WHAT IS REQUIRED:
Where a line in the listing contains the string "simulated", copy that line out.

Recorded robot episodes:
==*==

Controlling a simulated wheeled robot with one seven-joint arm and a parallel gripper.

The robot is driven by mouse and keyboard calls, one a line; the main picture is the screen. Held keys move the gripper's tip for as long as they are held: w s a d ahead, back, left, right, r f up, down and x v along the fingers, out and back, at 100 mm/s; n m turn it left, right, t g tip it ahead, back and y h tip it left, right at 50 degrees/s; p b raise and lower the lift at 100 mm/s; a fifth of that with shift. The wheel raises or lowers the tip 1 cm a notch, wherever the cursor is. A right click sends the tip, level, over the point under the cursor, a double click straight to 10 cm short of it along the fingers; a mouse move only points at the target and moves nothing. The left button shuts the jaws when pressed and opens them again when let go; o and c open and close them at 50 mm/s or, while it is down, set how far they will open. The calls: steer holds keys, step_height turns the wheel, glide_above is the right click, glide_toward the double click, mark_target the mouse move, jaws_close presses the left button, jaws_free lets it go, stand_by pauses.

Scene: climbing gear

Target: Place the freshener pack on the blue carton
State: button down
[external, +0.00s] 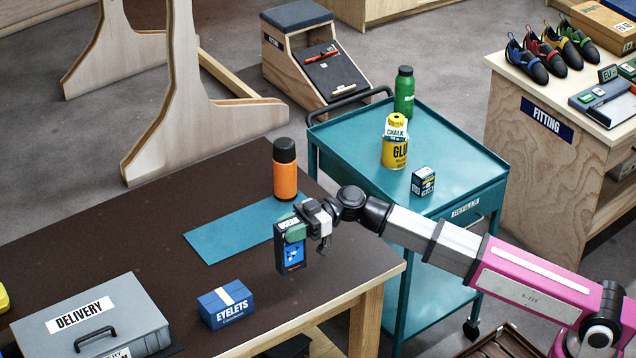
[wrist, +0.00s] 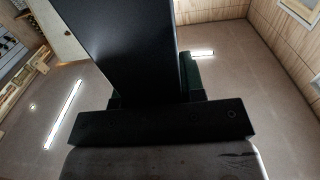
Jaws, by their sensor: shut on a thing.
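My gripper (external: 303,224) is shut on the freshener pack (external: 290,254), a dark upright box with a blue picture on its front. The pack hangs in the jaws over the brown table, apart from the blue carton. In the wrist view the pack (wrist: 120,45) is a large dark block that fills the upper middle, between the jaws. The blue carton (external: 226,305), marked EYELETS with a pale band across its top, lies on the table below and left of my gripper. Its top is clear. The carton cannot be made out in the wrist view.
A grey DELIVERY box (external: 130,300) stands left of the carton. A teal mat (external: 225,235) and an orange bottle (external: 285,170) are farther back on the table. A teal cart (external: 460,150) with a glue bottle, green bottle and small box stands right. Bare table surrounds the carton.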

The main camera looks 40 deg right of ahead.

==*==

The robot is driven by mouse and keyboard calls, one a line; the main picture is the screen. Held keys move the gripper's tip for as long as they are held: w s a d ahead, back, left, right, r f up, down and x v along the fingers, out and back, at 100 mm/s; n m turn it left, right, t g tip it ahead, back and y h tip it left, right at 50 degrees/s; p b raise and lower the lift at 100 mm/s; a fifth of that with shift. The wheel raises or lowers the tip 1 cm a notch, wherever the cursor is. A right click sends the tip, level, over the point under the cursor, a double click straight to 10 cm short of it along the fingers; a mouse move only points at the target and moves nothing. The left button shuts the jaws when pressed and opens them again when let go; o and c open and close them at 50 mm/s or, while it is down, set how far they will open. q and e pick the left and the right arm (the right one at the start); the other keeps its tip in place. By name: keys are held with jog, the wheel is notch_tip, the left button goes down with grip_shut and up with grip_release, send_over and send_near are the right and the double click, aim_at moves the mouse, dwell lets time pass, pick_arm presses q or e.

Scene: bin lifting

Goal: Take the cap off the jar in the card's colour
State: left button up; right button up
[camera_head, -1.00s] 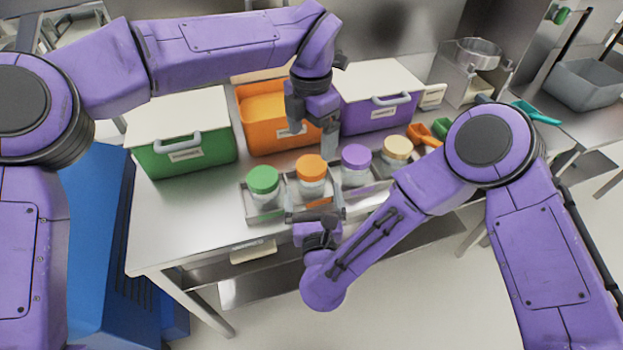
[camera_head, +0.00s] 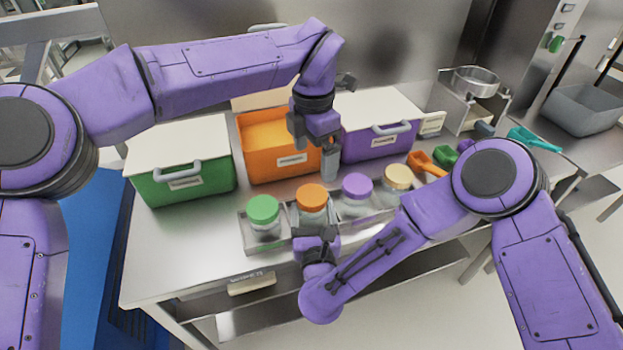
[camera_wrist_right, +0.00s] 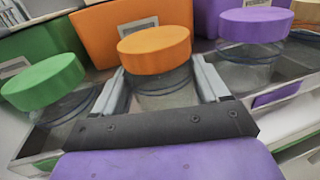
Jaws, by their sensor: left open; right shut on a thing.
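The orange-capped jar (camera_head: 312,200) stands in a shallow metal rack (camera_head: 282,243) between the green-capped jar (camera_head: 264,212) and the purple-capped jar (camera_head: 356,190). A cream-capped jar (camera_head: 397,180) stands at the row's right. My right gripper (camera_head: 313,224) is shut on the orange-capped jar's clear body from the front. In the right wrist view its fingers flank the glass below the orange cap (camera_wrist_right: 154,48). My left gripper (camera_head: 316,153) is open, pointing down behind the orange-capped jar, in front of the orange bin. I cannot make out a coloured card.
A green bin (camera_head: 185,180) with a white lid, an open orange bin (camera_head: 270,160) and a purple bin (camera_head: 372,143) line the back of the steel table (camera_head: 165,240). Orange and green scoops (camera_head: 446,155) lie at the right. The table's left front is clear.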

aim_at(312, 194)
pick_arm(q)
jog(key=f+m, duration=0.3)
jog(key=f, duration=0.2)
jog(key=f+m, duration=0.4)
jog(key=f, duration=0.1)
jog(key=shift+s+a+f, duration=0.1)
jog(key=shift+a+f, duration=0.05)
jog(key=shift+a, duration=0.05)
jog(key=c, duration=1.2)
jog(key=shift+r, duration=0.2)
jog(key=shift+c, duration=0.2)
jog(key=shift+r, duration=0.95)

==*==

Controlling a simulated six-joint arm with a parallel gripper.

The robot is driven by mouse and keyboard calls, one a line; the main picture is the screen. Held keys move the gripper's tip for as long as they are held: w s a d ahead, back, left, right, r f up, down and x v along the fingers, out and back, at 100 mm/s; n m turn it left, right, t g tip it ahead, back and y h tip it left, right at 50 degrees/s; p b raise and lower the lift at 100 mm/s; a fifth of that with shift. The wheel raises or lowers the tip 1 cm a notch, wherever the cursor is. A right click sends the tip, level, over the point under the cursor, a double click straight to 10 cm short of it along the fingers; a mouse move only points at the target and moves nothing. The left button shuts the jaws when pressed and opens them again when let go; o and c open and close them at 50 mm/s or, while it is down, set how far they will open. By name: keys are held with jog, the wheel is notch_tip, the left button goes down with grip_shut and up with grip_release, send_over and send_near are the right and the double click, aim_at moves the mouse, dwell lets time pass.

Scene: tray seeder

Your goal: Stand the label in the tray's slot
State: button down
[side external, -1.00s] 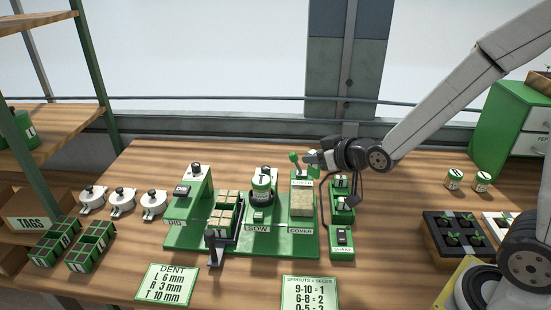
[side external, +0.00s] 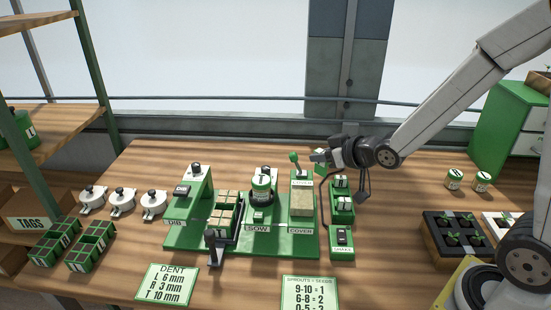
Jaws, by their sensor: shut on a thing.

==*==

TASK OUTPUT:
Controlling a simulated wheeled robot with one seven-joint arm and a parallel gripper.
Controlling a simulated six-joint arm with a parallel gripper.

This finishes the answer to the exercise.